Traditional Client-Server Approach

The “traditional” client-server application is database centric. Most client-server development tools are oriented in that direction. So, let’s start at the top. The basic client-server model can be depicted as:

This diagram is used as a starting point for discussions in this section.

Client-server development requires a great deal of upfront planning and analysis; even more than normal software development projects. There are many issues and decisions that must be made either prior to starting development or as part of the initial analysis phase. Several client issues should be addressed at this point, including:

  • Hardware platform
  • Implementation language
  • DLLs
  • Thin or fat
  • Deployment

The Client

The following illustration depicts the primary client issues to consider.

Hardware Platform

The hardware/software for the client is a chicken and egg question. In some cases, the software will determine the client hardware, and in others, the hardware selection influences the software. Two primary hardware considerations are processing power (MIPS) and network bandwidth.

In today’s computing world, consider a 100mz Pentium with 16MB of memory and ethernet a minimum Intel-based client configuration for normal users. Developers need high-end machines such as 200mz Pentium Pros with 32 or 64MB of memory, large (2GB+) hard drives, and large (17 inch or larger) monitors. Fast developer systems usually pay for themselves several times over during the course of a project. Recycling existing computers for clients is often done, especially at the start of a project. Resist the temptation to use 386-based PCs or 68k-based Macintoshes. In general, they just don’t have the necessary speed or hardware resources. Hindering users with slow client hardware will only make users frustrated and raise resistance level to the new system.

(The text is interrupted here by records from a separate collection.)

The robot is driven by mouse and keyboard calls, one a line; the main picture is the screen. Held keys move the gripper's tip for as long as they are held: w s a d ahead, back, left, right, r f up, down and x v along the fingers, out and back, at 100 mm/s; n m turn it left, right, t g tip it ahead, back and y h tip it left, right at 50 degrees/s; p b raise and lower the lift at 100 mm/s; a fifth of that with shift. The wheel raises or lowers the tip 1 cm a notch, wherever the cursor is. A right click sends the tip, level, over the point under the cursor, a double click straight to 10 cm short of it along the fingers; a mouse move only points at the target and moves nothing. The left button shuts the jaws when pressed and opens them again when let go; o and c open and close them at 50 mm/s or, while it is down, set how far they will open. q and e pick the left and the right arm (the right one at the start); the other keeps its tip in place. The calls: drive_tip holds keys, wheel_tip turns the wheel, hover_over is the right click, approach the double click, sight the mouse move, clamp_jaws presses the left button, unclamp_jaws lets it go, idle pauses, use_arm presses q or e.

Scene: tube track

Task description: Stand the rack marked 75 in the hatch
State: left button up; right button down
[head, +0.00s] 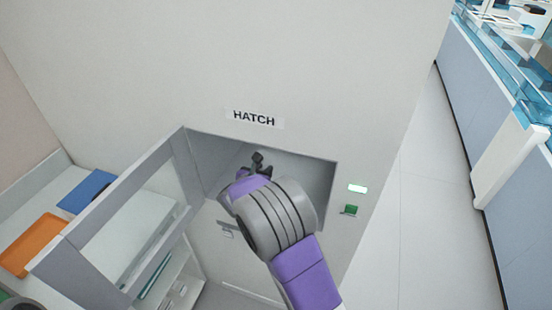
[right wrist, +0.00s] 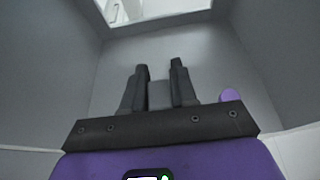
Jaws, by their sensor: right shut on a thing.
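The hatch (head: 318,185) is a recessed opening in the pale wall, under a sign reading HATCH. Its framed door (head: 85,222) stands open to the left. My right gripper (head: 258,163) reaches into the opening. In the right wrist view its two dark fingers (right wrist: 161,75) are shut on a plain grey block (right wrist: 160,96), seen low between them. I cannot tell whether this block is the rack marked 75. No number shows on it, and my wrist and fingers hide much of the area.
A blue mat (head: 87,191) and an orange mat (head: 34,244) lie on the left bench, beyond the open door. Clear floor (head: 425,190) lies at right, before another bench.

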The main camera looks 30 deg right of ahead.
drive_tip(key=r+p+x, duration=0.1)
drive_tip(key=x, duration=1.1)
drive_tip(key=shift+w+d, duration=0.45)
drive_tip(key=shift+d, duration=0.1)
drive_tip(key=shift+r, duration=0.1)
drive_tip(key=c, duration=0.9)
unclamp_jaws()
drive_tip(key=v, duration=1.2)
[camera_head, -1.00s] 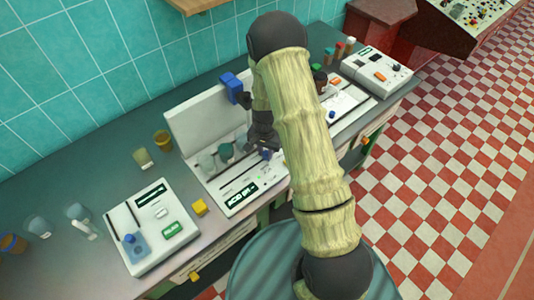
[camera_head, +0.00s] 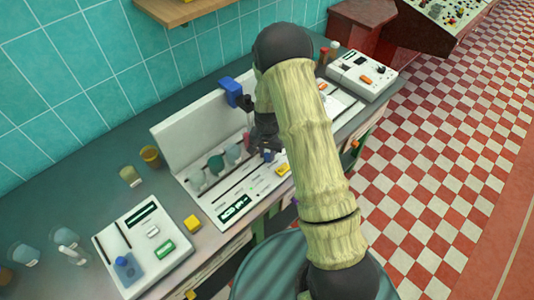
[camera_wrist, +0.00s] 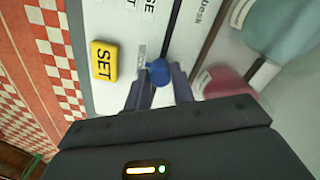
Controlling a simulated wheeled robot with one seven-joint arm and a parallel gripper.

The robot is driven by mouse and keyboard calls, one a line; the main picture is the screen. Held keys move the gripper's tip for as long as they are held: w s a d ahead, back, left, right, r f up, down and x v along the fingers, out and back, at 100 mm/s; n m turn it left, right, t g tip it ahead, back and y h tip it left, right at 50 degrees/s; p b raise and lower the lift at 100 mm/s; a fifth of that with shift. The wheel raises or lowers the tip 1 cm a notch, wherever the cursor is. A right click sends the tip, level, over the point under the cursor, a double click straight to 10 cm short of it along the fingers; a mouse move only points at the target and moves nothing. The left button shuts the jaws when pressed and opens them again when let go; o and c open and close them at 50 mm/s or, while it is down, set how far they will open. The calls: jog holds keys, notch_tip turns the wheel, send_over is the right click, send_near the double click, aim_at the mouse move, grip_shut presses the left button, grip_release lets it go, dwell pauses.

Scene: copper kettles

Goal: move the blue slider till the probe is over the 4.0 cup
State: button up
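The blue slider (camera_wrist: 158,72) is a round knob on the front of the white probe device (camera_head: 180,140). It also shows in the head view (camera_head: 268,155) just below my gripper (camera_head: 264,143). In the wrist view my gripper's two dark fingers (camera_wrist: 161,88) stand on either side of the knob, close against it. A blue block (camera_head: 231,91) sits at the top of the device's back panel; the probe itself is not clear behind my arm. Several cups stand in a row, including a grey one (camera_head: 196,180) and a teal one (camera_head: 215,165). Their numbers are not readable.
A yellow SET button (camera_wrist: 104,62) lies left of the knob in the wrist view. A pink cup (camera_wrist: 226,83) stands to the right. Another device (camera_head: 362,74) stands at the right.

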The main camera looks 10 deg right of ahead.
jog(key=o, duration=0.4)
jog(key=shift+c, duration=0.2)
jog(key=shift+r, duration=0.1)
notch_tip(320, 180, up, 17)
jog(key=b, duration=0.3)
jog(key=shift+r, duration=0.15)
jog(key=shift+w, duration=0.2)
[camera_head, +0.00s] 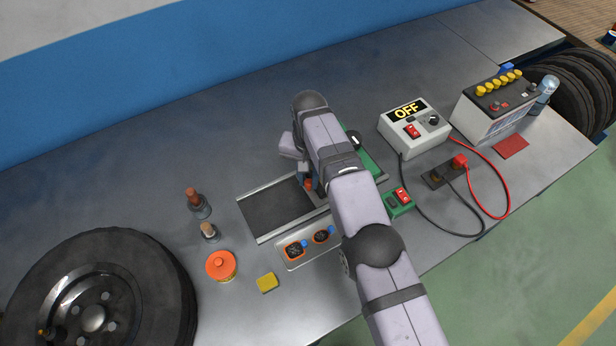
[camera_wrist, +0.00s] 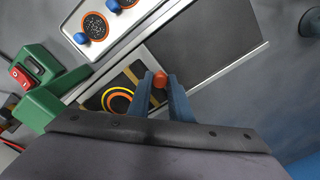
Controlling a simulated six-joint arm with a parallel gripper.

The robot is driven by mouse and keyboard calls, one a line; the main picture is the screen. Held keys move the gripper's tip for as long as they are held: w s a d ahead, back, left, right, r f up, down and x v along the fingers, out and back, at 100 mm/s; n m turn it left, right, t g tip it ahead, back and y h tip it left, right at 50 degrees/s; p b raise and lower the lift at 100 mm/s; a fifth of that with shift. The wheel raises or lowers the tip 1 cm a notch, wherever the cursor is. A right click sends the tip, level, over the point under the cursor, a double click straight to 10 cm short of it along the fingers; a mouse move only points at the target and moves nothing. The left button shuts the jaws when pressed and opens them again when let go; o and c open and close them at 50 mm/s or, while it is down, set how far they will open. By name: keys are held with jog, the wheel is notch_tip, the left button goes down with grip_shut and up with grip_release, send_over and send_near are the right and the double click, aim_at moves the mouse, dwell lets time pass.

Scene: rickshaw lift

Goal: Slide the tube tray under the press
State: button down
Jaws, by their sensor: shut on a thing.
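The tube tray (camera_wrist: 93,103) shows in the wrist view as a dark plate with orange and yellow rings and a tan strip. A red knob (camera_wrist: 160,77) stands at its edge. My gripper (camera_wrist: 161,86) is shut on this knob; it also shows in the head view (camera_head: 307,181). The tray lies in a channel (camera_head: 272,208) with a dark bed and pale metal rails. The green press (camera_head: 369,165) stands at the channel's right end, partly hidden by my arm. In the wrist view its green body (camera_wrist: 42,108) is close to the tray. My gripper hides part of the tray.
A metal dish (camera_head: 294,262) with round patches and blue caps lies along the near rail. A red switch on a green box (camera_head: 397,203) is beside the press. A control box reading OFF (camera_head: 414,128) stands further right. The channel's left part is bare.

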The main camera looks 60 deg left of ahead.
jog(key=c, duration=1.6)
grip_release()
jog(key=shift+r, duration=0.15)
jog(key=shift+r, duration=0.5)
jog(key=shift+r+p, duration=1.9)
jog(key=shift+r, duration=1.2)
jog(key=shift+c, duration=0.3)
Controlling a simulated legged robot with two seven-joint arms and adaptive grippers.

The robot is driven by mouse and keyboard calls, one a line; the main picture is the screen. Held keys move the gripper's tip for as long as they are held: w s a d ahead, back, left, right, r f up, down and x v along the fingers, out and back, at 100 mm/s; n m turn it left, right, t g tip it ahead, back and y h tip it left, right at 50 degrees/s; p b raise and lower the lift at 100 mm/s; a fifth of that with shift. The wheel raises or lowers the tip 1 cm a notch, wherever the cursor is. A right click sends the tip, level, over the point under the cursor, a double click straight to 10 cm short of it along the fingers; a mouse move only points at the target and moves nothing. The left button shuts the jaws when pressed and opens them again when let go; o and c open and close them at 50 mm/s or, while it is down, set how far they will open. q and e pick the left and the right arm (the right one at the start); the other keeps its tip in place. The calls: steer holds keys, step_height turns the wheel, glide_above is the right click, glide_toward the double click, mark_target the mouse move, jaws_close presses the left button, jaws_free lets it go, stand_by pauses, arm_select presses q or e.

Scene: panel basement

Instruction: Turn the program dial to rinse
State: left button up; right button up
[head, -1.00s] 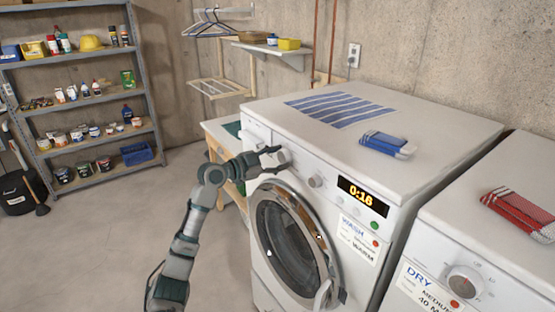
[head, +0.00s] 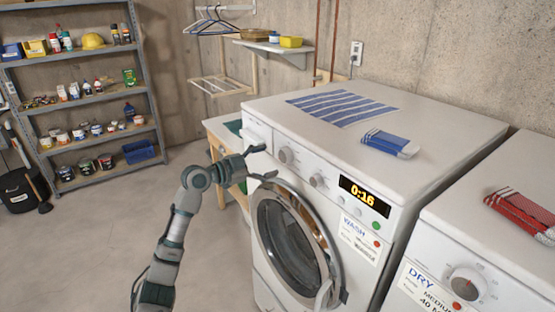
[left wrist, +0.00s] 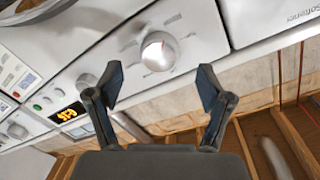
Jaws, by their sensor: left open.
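The white washer (head: 360,240) has two round knobs on its front panel. The left knob (head: 286,155) is nearest my gripper. The other knob (head: 318,181) is to its right, beside the display (head: 363,196) reading 0:16. I cannot read which one is the program dial, nor any rinse mark. My left gripper (head: 263,162) is open and empty, just left of the left knob and apart from it. In the left wrist view the left knob (left wrist: 160,51) lies beyond and between my open fingertips (left wrist: 160,84). My right gripper is out of view.
A striped cloth (head: 342,107) and a blue folded cloth (head: 390,143) lie on the washer. The round door (head: 292,240) is below the panel. A dryer (head: 500,250) stands at right. A shelf rack (head: 80,100) stands at back left.

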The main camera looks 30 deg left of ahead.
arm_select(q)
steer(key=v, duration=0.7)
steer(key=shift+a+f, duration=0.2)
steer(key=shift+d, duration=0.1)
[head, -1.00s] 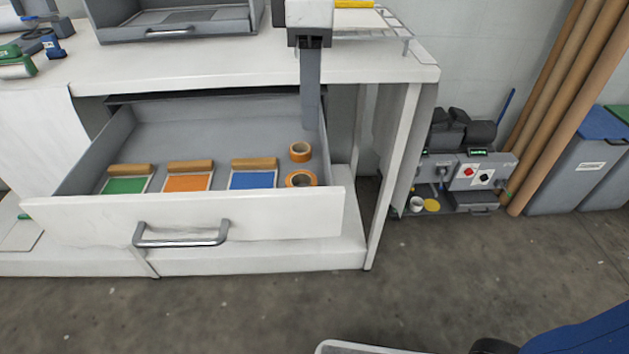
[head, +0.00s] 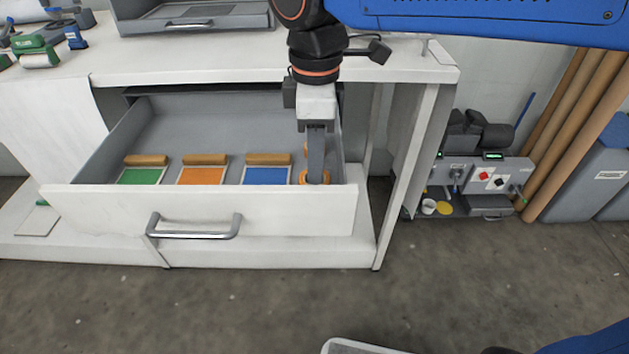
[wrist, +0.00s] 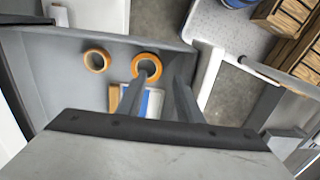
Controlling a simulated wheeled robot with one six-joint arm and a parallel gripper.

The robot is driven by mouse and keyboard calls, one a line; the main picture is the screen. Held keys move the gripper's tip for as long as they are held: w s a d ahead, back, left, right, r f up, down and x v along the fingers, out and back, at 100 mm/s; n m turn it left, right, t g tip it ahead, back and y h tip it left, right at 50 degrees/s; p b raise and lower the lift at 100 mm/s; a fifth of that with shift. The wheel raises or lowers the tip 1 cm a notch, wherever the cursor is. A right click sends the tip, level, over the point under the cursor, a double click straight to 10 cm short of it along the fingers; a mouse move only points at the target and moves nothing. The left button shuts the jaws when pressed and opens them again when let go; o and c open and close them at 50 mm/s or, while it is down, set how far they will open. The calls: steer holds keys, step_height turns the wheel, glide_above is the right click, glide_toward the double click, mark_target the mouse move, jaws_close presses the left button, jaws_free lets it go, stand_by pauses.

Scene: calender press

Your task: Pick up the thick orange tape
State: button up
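Two orange tape rolls lie in the right end of the open drawer (head: 208,211). The front roll (head: 325,180) is a wide ring; in the wrist view it is the right-hand ring (wrist: 134,62). The back roll (head: 305,148) is smaller across and mostly hidden by my gripper in the head view; the wrist view shows it clear, at left (wrist: 88,58). My gripper (head: 317,176) points down into the drawer at the front roll. In the wrist view my gripper (wrist: 164,73) is open: one finger appears over or in the ring's hole, the other outside its right edge. Contact cannot be told.
Green (head: 139,176), orange (head: 202,175) and blue (head: 266,175) pads with brown rolls behind them lie left of the tape. The drawer's front and right walls are close to my gripper. The table top (head: 190,62) overhangs the drawer's back.

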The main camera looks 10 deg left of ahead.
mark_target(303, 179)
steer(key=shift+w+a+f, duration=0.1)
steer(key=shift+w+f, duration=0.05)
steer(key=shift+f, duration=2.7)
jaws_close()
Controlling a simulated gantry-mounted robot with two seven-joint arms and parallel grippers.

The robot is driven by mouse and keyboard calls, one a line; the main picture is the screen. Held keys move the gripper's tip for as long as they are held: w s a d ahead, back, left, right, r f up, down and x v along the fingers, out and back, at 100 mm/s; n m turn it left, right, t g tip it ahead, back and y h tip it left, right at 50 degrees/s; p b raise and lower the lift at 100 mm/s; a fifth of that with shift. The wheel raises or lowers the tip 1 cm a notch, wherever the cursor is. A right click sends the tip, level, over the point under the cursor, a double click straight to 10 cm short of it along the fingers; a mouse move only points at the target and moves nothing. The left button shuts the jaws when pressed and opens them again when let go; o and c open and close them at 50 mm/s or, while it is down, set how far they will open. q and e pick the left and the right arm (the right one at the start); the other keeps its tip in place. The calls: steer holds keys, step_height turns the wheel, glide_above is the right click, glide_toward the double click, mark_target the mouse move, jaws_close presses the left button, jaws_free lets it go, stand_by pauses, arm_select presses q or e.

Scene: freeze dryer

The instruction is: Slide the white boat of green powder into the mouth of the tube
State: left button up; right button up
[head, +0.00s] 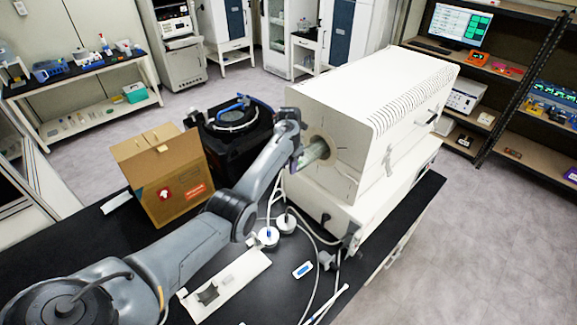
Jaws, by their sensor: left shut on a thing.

Several tools, such as PowerBuilder, are multi-platform and can work in mixed client environments. Multi-platform tools may allow the hardware decision to be driven by considerations other than just the hardware required by a particular software development package. The most common solution is simply selecting the client hardware based on the current organizational infrastructure. Organizations that use PCs will probably choose PC-based clients, while Macintosh- or workstation-based shops are likely to stick with the client hardware they know best.